▶ **Data from robot episodes**
══════
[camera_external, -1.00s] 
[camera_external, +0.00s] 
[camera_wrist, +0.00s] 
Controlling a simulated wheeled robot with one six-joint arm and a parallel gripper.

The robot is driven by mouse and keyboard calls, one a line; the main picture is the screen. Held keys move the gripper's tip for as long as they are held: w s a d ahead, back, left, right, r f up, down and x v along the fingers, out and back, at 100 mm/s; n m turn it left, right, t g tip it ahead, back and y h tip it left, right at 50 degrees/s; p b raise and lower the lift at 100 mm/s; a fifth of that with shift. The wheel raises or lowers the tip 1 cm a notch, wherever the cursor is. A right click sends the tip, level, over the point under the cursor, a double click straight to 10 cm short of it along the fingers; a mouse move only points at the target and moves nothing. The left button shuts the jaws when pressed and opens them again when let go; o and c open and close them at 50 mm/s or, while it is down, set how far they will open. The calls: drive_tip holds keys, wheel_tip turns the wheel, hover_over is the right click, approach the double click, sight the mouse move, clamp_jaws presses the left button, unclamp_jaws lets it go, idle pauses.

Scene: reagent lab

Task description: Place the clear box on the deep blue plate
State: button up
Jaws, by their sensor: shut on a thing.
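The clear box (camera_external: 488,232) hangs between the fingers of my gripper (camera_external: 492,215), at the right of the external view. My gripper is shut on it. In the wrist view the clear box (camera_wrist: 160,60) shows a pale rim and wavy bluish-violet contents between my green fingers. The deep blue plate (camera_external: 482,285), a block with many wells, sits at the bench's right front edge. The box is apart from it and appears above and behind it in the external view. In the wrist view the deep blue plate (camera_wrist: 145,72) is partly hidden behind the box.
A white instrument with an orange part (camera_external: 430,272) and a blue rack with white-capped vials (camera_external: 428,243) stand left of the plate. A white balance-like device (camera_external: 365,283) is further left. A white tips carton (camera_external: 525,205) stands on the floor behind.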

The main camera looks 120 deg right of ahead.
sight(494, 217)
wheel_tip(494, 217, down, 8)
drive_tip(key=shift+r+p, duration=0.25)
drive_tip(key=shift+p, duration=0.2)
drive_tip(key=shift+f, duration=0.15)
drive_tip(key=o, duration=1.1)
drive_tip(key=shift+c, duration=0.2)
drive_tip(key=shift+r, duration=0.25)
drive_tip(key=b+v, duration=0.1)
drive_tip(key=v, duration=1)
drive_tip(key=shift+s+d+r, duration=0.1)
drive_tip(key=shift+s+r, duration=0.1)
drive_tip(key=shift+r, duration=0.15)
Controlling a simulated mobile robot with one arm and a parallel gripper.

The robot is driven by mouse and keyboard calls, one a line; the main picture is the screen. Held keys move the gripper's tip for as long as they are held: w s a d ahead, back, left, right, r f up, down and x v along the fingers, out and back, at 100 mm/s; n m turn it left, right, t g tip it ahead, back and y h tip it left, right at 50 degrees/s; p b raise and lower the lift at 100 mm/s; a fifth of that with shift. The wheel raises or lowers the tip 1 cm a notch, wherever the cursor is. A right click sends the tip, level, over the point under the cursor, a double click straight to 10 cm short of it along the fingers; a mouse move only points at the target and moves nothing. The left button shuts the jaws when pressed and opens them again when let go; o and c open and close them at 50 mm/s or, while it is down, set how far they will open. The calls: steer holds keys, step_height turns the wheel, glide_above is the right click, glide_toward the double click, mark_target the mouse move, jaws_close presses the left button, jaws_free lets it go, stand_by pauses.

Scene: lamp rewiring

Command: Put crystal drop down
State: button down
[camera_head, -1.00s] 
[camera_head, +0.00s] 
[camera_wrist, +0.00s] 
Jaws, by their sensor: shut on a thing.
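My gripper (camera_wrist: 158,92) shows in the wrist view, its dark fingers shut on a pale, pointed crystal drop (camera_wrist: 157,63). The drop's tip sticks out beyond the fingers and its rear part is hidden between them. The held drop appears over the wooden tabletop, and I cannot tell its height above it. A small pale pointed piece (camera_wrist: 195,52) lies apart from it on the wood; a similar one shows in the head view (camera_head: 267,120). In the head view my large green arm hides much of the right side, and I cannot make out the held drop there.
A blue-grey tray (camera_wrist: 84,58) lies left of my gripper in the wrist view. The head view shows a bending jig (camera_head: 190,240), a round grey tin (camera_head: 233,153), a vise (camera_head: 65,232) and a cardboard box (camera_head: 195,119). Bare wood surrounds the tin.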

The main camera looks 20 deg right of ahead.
══════
▶ **Task to complete**
Return the line that contains "State: button down" along with every line after it through the end of the entries, exactly, adding nothing.

▶ **Full output**
State: button down
[camera_head, -1.00s] 
[camera_head, +0.00s] 
[camera_wrist, +0.00s] 
Jaws, by their sensor: shut on a thing.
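My gripper (camera_wrist: 158,92) shows in the wrist view, its dark fingers shut on a pale, pointed crystal drop (camera_wrist: 157,63). The drop's tip sticks out beyond the fingers and its rear part is hidden between them. The held drop appears over the wooden tabletop, and I cannot tell its height above it. A small pale pointed piece (camera_wrist: 195,52) lies apart from it on the wood; a similar one shows in the head view (camera_head: 267,120). In the head view my large green arm hides much of the right side, and I cannot make out the held drop there.
A blue-grey tray (camera_wrist: 84,58) lies left of my gripper in the wrist view. The head view shows a bending jig (camera_head: 190,240), a round grey tin (camera_head: 233,153), a vise (camera_head: 65,232) and a cardboard box (camera_head: 195,119). Bare wood surrounds the tin.

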The main camera looks 20 deg right of ahead.

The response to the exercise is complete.